::: Recorded information

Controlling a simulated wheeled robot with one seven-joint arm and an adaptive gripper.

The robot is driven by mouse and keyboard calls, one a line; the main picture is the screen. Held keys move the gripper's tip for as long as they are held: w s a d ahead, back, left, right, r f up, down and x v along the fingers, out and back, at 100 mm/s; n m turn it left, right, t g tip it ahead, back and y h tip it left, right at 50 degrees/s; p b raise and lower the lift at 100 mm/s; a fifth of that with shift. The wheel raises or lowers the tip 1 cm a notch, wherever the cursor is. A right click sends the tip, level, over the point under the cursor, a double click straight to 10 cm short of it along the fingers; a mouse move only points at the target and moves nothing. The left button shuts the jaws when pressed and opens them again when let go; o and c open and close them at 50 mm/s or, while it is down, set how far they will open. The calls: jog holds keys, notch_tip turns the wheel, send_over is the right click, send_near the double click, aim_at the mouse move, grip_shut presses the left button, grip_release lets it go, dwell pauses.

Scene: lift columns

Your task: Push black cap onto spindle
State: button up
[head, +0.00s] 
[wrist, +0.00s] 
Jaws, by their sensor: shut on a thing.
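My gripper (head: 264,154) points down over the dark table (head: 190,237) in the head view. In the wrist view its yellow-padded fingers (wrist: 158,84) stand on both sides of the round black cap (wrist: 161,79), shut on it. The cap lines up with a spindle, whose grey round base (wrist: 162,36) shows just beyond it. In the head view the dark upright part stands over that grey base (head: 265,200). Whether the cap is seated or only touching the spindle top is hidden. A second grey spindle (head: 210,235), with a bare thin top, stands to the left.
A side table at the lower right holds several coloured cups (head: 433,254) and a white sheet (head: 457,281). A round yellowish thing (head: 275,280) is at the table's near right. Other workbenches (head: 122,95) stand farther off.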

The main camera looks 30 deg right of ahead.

::::::

What is being asked:
Transcribe precisely the lines between the one that contains "Scene: lift columns" and the one that contains "[wrist, +0.00s]", counting those two lines as part of the range.

Final result:
Scene: lift columns

Your task: Push black cap onto spindle
State: button up
[head, +0.00s] 
[wrist, +0.00s] 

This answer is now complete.